Имея в виду торговые отношения с Россией после войны, американцам следует исходить из следующих соображений:
1. Россия не будет зависеть от международной торговли.
2. Россия даже в целях улучшения международной торговли не передаст Западу то, что посчитает жизненно необходимым и наиболее важным для обеспечения собственной безопасности и прогресса.
3. Россия с удовольствием примет любые инвестиции и кредиты, которые позволят ей обеспечить импортные поставки без незамедлительных капиталовложений.
4. Какие бы кредиты ни были ей предложены, Россия в состоянии понять, что иностранные государства, поступая так, преследуют собственные интересы. Более того, на некоторые акции она и не пойдет, чтобы не допустить возникновения чувства благодарности и сентиментального восторга у русского народа, которые могут ослабить его привязанность к собственному правительству.

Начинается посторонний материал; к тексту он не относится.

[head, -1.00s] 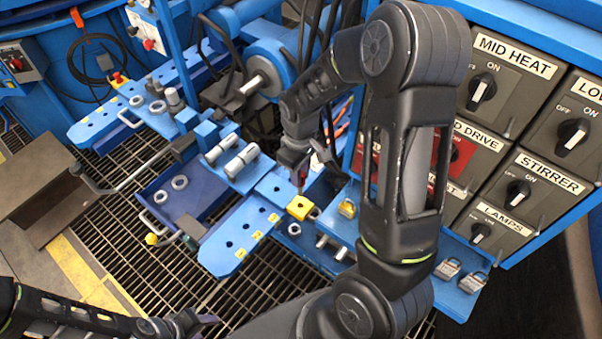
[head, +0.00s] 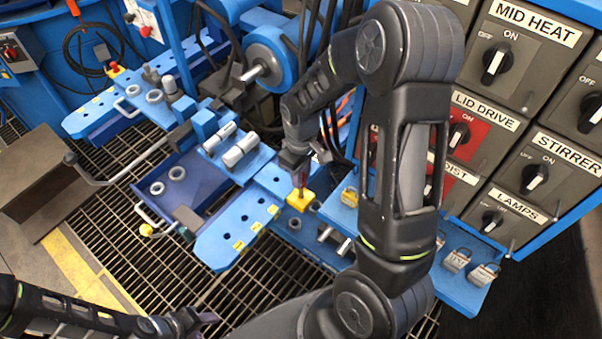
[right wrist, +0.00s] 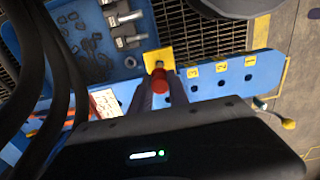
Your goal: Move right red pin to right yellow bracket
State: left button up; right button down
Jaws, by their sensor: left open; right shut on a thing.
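The red pin (head: 302,181) is held in my right gripper (head: 302,166), directly above the yellow bracket (head: 300,201) on the blue plate. In the right wrist view the red pin (right wrist: 160,78) is between the fingers, and its tip is over or against the yellow bracket (right wrist: 153,58). I cannot tell whether the tip is inside the bracket's hole. My left gripper (head: 205,319) is open and empty at the bottom of the head view, well away from the bracket.
A blue plate with holes and yellow number tags (head: 238,232) runs left of the bracket. The switch panel (head: 510,110) stands behind my right arm. A dark blue tray (head: 185,185) holds metal rings.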

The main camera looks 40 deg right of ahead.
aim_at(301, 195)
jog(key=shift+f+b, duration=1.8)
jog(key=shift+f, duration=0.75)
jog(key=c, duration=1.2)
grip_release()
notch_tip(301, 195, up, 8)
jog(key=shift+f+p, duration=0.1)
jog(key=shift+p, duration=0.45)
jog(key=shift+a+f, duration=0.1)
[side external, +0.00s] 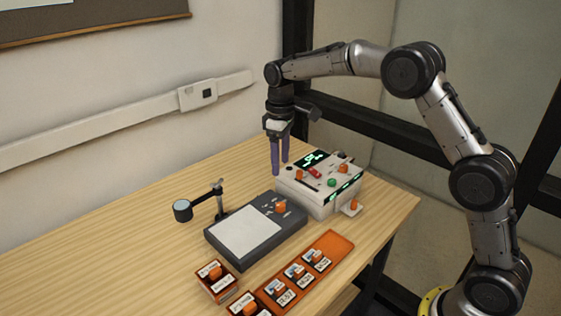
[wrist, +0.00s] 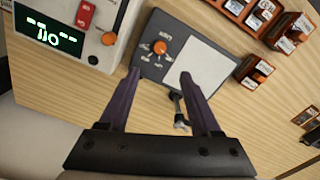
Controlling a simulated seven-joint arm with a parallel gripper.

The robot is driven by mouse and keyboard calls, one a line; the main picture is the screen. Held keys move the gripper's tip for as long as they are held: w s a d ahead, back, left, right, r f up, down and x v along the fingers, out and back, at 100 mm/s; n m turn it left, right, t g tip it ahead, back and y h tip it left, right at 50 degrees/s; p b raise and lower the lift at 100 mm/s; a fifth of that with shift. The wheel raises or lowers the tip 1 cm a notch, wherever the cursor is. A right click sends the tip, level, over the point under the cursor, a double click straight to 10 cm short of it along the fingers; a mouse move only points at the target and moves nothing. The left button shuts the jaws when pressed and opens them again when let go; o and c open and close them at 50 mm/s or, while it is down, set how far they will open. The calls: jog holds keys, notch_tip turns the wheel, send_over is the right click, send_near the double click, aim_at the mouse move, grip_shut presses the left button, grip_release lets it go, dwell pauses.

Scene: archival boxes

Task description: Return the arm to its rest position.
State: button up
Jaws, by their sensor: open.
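My gripper (side external: 280,160) has two purple fingers and points down above the back part of the table, beside the white device. In the side external view it is to the left of the white device (side external: 322,198) and behind the grey device. In the wrist view my gripper (wrist: 160,88) shows its fingers spread apart with nothing between them; the grey device (wrist: 152,70) with its white panel lies beyond the fingertips. My arm curves up from its base at the right and over the back of the table.
The grey device (side external: 213,238) has an orange knob. A small stand with a round head (side external: 182,210) is at its left. An orange tray (side external: 339,243) holds several labelled boxes, and a loose box (side external: 217,283) sits left of it. The table's left (side external: 80,265) is clear; a wall stands behind.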

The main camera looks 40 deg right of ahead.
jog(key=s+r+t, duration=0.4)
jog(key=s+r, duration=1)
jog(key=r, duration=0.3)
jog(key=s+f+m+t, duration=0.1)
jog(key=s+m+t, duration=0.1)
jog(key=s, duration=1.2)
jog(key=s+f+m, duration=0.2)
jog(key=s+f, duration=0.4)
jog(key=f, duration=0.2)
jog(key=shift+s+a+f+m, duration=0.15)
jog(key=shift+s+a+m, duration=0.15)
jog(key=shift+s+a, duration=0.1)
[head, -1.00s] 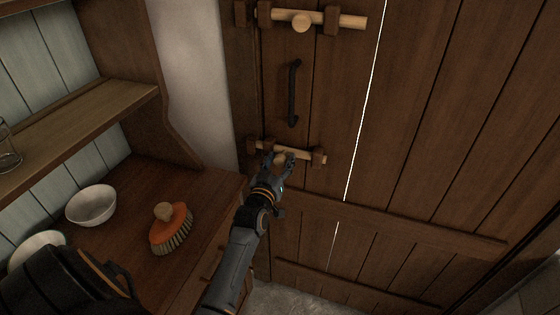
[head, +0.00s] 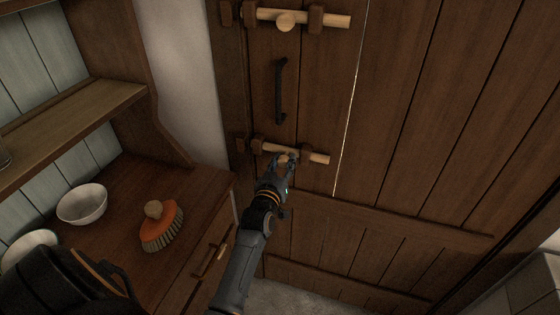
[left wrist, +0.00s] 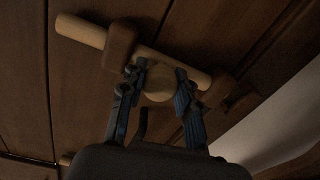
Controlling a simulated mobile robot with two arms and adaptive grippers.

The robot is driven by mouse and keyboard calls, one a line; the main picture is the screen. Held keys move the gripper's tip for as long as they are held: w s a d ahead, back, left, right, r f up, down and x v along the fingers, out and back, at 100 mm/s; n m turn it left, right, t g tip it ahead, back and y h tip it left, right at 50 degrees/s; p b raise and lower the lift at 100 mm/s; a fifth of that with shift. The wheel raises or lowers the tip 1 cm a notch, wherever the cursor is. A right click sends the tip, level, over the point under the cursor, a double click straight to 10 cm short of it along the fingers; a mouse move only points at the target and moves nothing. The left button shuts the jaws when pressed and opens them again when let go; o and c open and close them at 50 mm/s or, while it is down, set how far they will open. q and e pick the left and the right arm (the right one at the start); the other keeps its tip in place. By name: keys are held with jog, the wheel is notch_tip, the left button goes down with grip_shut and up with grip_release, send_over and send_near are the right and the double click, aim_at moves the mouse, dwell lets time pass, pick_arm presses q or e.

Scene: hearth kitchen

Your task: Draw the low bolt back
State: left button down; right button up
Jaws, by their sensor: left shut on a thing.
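The low bolt is a pale wooden rod (head: 320,158) in dark wooden brackets (head: 306,153), low on the plank door. Its right end sticks out well past the right bracket. No rod shows between the left bracket and the keeper (head: 240,145) on the frame. My left gripper (head: 284,160) is at the rod's round knob and partly hides it. In the left wrist view the fingers (left wrist: 158,84) are shut on the knob (left wrist: 157,90), one on each side, with the rod (left wrist: 82,31) beyond. My right gripper is out of view.
The upper bolt (head: 335,20) also sticks out to the right, above a black handle (head: 281,92). At left, a wooden counter (head: 120,245) bears an orange brush (head: 163,227) and white bowls (head: 82,204). A drawer handle (head: 210,262) is near my left arm.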

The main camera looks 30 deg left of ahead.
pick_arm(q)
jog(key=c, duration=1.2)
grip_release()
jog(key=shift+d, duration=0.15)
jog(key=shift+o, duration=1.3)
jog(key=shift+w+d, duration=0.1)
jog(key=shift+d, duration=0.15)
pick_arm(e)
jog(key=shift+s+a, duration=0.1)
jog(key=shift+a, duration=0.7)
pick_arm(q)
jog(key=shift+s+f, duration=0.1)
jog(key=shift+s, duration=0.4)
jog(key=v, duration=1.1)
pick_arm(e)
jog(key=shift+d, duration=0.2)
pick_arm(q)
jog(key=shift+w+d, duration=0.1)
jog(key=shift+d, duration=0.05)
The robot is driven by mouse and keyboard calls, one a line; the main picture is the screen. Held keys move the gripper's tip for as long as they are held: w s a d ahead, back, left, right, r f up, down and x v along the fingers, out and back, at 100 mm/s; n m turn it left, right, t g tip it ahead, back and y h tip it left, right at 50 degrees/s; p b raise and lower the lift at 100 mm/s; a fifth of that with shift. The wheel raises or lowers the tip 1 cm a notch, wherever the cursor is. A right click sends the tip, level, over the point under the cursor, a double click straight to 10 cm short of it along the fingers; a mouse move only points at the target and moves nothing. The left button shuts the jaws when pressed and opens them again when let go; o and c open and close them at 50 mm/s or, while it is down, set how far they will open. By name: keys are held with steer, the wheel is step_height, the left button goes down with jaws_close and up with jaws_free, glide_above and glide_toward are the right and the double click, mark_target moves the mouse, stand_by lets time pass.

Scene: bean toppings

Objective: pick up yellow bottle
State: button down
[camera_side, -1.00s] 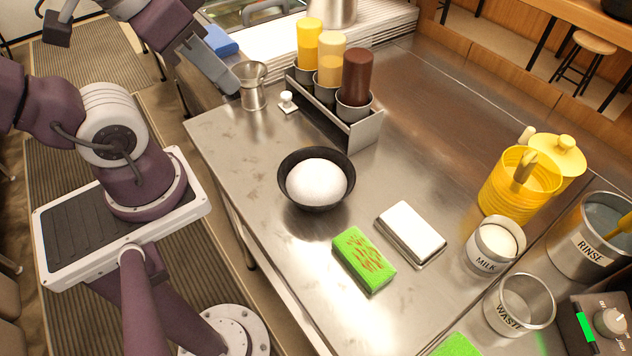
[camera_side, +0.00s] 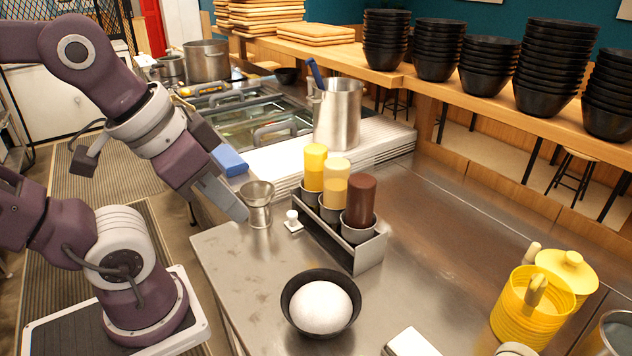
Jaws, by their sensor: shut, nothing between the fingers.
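The yellow bottle (camera_side: 315,167) stands upright, leftmost and farthest back in the metal bottle rack (camera_side: 368,257). A pale yellow bottle (camera_side: 336,184) and a dark brown bottle (camera_side: 360,203) stand beside it in the same rack. The lower part of each bottle is hidden in its cup. My gripper (camera_side: 238,212) is to the left of the rack, pointing down and to the right. It is shut and empty, apart from the yellow bottle, and its tip appears close to the metal jigger-shaped cup in the picture.
The metal cup (camera_side: 258,205) and a small white-knobbed item (camera_side: 292,221) lie between my gripper and the rack. A black bowl (camera_side: 289,312) with a white mound (camera_side: 320,307) is in front. A tall metal pot (camera_side: 338,116) stands behind the bottles.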

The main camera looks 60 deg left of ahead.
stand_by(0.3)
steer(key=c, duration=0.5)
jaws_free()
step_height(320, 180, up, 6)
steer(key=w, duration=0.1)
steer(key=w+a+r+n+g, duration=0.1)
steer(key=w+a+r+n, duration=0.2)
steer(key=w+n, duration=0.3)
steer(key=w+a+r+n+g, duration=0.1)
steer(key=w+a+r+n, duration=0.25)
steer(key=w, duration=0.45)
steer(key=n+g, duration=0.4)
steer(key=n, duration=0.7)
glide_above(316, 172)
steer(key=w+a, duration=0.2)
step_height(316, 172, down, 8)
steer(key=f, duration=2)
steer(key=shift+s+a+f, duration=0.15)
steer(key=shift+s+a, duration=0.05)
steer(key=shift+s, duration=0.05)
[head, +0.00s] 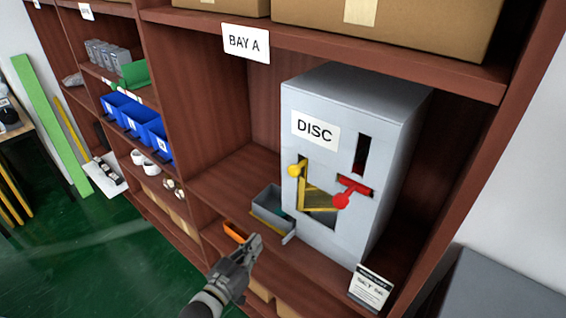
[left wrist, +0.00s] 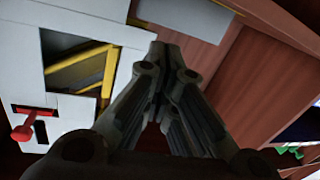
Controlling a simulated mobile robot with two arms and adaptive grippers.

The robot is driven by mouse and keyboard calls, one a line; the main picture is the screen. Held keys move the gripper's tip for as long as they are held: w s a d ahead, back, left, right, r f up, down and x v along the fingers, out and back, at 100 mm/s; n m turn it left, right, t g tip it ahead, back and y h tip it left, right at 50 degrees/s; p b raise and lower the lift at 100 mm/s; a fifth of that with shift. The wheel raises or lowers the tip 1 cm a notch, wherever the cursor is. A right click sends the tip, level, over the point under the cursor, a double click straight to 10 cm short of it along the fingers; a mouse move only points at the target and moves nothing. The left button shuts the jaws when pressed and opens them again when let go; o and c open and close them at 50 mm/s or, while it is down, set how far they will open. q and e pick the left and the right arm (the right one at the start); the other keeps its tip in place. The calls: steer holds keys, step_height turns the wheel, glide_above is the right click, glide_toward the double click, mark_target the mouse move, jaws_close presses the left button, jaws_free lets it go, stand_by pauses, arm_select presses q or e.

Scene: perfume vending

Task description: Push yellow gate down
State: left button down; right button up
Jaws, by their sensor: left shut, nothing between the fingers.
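The grey dispenser box marked DISC (head: 300,95) stands on the BAY A shelf. Its front opening holds the yellow gate (head: 303,192), with a yellow knob (head: 294,170) at its upper left. The gate also shows in the left wrist view (left wrist: 108,75), left of my fingers. A red lever (head: 342,200) sits right of the gate; it shows in the left wrist view (left wrist: 22,132). My left gripper (head: 255,240) is shut and empty, below and left of the gate in the head view, apart from the knob. My right gripper is not in view.
A small grey tray (head: 266,208) sits left of the dispenser, with an orange item (head: 235,231) near it. A card sign (head: 370,288) stands at front right. Blue bins (head: 157,138) are on the left shelves. The shelf left of the dispenser is mostly bare.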

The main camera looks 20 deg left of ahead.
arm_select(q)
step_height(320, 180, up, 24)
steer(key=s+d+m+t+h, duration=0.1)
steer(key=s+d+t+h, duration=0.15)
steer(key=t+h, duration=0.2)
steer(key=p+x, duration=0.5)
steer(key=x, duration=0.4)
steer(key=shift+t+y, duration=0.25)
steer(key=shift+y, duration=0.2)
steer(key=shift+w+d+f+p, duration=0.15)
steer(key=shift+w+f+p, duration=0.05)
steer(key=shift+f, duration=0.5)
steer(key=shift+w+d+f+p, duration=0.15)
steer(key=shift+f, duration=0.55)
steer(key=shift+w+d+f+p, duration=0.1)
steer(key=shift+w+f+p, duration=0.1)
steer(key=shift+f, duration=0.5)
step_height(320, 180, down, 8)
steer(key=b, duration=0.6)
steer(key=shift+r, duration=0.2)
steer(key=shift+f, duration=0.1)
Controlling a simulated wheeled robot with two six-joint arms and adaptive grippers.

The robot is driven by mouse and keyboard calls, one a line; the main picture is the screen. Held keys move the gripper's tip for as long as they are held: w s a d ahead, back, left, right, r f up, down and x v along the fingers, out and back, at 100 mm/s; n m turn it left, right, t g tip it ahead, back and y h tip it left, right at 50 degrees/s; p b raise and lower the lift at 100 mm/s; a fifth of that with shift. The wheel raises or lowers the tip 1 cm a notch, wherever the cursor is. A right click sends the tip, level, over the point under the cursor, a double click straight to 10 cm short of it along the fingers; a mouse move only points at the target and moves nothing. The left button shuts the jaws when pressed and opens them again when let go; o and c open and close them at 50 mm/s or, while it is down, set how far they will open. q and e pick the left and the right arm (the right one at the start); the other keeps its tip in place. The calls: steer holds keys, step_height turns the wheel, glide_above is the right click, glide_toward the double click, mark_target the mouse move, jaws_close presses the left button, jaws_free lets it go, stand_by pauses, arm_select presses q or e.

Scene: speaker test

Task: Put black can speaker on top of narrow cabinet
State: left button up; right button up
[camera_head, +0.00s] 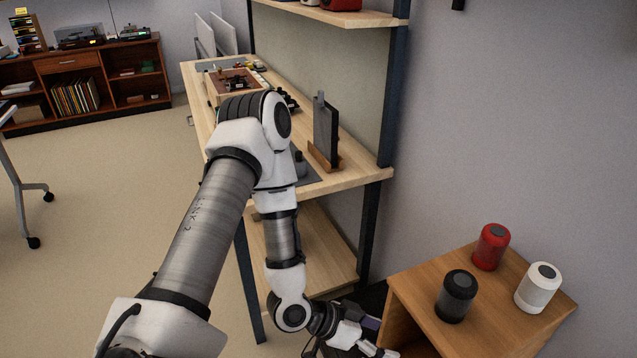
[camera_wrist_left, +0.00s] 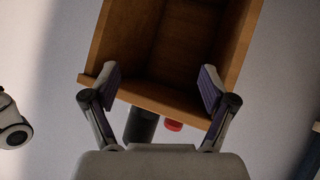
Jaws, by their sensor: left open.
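A black can speaker (camera_head: 456,296) stands upright on top of a small wooden cabinet (camera_head: 420,320) at the lower right of the head view. I take this cabinet to be the narrow one. The speaker also shows partly in the left wrist view (camera_wrist_left: 141,126), beyond the cabinet's top edge. My left gripper (camera_head: 376,338) is open and empty, low in front of the cabinet's open side. In the left wrist view its two fingers (camera_wrist_left: 160,84) are spread before the cabinet's hollow front (camera_wrist_left: 150,97). My right gripper is not in view.
A red can speaker (camera_head: 491,247) and a white can speaker (camera_head: 538,288) stand on the same cabinet top, close to the black one. A long wooden workbench (camera_head: 350,178) with a dark post (camera_head: 370,230) stands left of the cabinet. A wall is behind.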

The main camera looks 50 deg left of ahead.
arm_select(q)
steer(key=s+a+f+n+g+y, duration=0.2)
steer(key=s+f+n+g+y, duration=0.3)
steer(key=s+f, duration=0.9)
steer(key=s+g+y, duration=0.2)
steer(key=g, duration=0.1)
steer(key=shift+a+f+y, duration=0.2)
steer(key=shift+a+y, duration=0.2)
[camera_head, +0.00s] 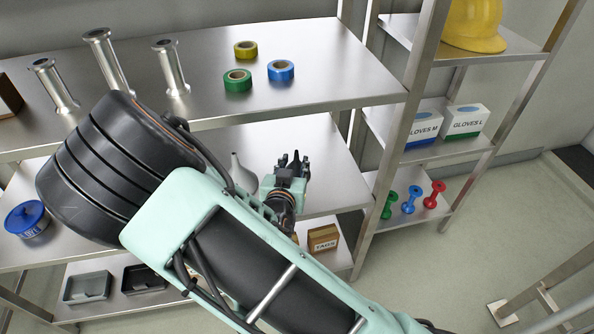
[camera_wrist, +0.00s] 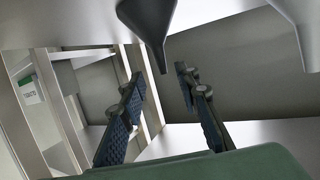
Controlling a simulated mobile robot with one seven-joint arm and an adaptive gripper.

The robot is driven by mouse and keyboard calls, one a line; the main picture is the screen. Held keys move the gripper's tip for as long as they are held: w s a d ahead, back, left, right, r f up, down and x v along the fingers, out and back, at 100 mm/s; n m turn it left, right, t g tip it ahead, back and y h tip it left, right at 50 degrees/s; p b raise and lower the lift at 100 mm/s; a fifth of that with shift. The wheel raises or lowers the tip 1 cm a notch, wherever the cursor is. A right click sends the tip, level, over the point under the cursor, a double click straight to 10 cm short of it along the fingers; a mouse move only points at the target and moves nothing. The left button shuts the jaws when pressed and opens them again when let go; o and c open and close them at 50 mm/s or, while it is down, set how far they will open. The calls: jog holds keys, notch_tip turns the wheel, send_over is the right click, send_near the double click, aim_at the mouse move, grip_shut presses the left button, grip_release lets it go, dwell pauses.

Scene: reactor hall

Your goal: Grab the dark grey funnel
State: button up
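A dark grey funnel (camera_wrist: 149,20) shows at the top middle of the wrist view, its narrow spout reaching down in the picture between my fingertips. My gripper (camera_wrist: 158,72) is open, with one finger on each side of the spout and a visible gap to both. In the head view my gripper (camera_head: 291,158) is over the middle shelf, with its fingers apart. I cannot make out the dark grey funnel there. A lighter grey funnel (camera_head: 243,173) stands spout up on that shelf, left of my gripper and partly hidden by my arm. A lighter funnel (camera_wrist: 297,20) also shows at the upper right of the wrist view.
The upper shelf (camera_head: 330,90) is above my gripper and holds metal pipe pieces (camera_head: 108,58) and tape rolls (camera_head: 281,70). A tags box (camera_head: 323,239) is below. A blue-lidded container (camera_head: 27,219) is at the left. A rack with glove boxes (camera_head: 466,120) stands at the right.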

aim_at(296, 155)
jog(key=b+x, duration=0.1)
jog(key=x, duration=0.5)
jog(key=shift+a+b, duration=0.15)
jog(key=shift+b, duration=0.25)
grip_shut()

В условиях войны и мира, при наличии драмы, переживаний и страданий, в России все же развивалась духовная жизнь народа. И это, пожалуй, наиболее важное и загадочное из всего того, что происходило в Советском государстве. А важно это потому, что уже в ближайшее время определило силу и характер национальных достижений и влияния России на остальной мир. Загадка же в том, что происходило оно по своим собственным законам, которые подчас непонятны даже в Кремле.
Осознавала ли это Москва, сказать не могу. Видимо, однако, она все же пыталась контролировать эту сторону российской действительности. Однако руководящего взгляда из Кремля явно недостаточно для оценки того, что реально, а точнее, духовно происходило в душах людей. Когда приказано, народ аплодировал довольно добродушно и весело, но питал отвращение к показному проявлению ненависти и возмущения. Русский народ формировался в течение многих веков, что наложило несомненный отпечаток на его национальное самосознание. В отличие от народов Запада русские могли скрывать свои чувства добродушно и снисходительно - без негодования и возмущения, без нетерпимости. Так что сила Кремля выглядела в этом свете довольно сомнительно.
Исходя из вышеизложенного, я все же не сказал бы, что народ всецело был недоволен политикой правительства. Однако когда оно пыталось вникнуть в ту субстанцию, которую я не побоюсь банальности и назову "русской душой", то народ спокойно и весьма вежливо уходил от задаваемых вопросов, говоря притворно застенчиво: "А что, конечно" - в результате чего эмиссары правительства не совсем были уверены в значении сказанного.
Даже 15 лет негативного отношения режима к русской классике не повлияло на то, что Лев Толстой оставался самым читаемым писателем в Советском Союзе.